After a slow beginning, the two-year-old’s last start saw him fight back to prevail in the $97,500 Thunderbolt Final at Grafton on June 19.
The way he accelerated up the straight to win by a nose gave Hilzinger faith that his runner will adapt to 520m for trainer Robert Andrews.
“Not that he’s at the level of She’s A Pearl or Wow She’s Fast. But you look at them and say ‘where do they win their races?’” he told australianracinggreyhound.com.
“Those dogs win their races down the back straight, or they just get away and break dogs’ hearts and they pick them up.
“That’s how we’re hoping he goes, but we don’t necessarily know either.”

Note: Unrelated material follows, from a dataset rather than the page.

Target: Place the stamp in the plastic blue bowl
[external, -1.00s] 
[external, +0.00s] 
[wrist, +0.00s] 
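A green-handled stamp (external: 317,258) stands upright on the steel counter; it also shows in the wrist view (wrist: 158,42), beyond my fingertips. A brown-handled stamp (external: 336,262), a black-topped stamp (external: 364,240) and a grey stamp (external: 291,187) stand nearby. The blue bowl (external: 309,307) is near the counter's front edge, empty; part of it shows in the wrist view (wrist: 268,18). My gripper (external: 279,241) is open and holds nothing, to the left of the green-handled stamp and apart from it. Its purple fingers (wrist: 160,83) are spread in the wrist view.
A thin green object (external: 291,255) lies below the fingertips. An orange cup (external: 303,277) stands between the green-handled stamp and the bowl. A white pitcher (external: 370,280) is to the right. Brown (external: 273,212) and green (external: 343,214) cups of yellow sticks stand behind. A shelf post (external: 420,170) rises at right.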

Despite Hilzinger harbouring unknowns over the longer distance, all indications point to Integrity Mate embracing the step up in his journey.
“Whatever he does in his first run over 520 he’s going to improve on it,” he said.

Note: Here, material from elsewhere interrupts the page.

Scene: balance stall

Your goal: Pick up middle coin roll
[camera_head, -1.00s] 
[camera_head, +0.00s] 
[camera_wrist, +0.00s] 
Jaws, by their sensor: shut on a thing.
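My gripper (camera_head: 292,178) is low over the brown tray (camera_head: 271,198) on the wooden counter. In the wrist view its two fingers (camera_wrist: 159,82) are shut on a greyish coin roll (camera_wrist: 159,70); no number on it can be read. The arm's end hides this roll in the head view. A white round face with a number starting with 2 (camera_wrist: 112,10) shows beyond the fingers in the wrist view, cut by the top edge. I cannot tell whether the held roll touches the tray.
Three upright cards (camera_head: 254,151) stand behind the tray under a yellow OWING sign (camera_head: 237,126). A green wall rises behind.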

“So, if he can make it through to the final we’re definitely going to be a lot more confident the second week than the first week.
“He’s not the best out of the boxes – that’s his only blemish. He doesn’t lid-ping.
“But once he gets off the mats he’s got phenomenal speed, and he showed that in his sections when he was going well over 450 at Grafton (winning six from eight starts from early January to early April).
“So I’m just hoping he gets that clean air in the first 10-15 metres and stays out of trouble.
“That’s probably my biggest concern – what happens out of the boxes.
“The biggest thing for him is if he runs the 520, no matter what strength he runs it – as long as he gets the 520.”
It is this kind of attitude – not placing too much pressure on his dog despite him possessing plenty of talent – which also aligns with Andrews’ theory on training greyhounds.
And just as importantly, it’s why they have become good mates.
“The thing about Robbie is he’s such a genuine and authentic guy, and I really like that,” Hilzinger said.
“And every time I’ve spoken to him he speaks about the welfare of the dog.
“If you say ‘I think the dog will win tonight’ he’ll say ‘I think the dog’s well and good’.
“So I became mates with him.”
Along with his attention to detail, Andrews also has no shortage of patience with his greyhounds.
“It’s a testament to him that he has a dog through everything – rearing, pre-training, the lot,” Hilzinger said of his great mate, who has overseen 16 wins from 26 starts and already more than $115,000 in prizemoney with Integrity Male.
“So to bring him through the way he’s done it, he’s definitely placed him phenomenally.
“He hasn’t tried to rush him. A big theory of his is too many people try to rush their dogs.
“As he said – we want to be racing in the Golden Easter Eggs and the Melbourne Cups when the dog’s peaking at three years old.
“We’ll take on this dog now because he’s earned his opportunity. But there’s no point trying to push your dog over the 520 against the best of the best before they’re ready.
“And by the time they’re three years old they’re back racing in fifth grades because they’re just broken down or struggling with injuries.
“So it’s a testament to him (Andrews) on how he’s done it.”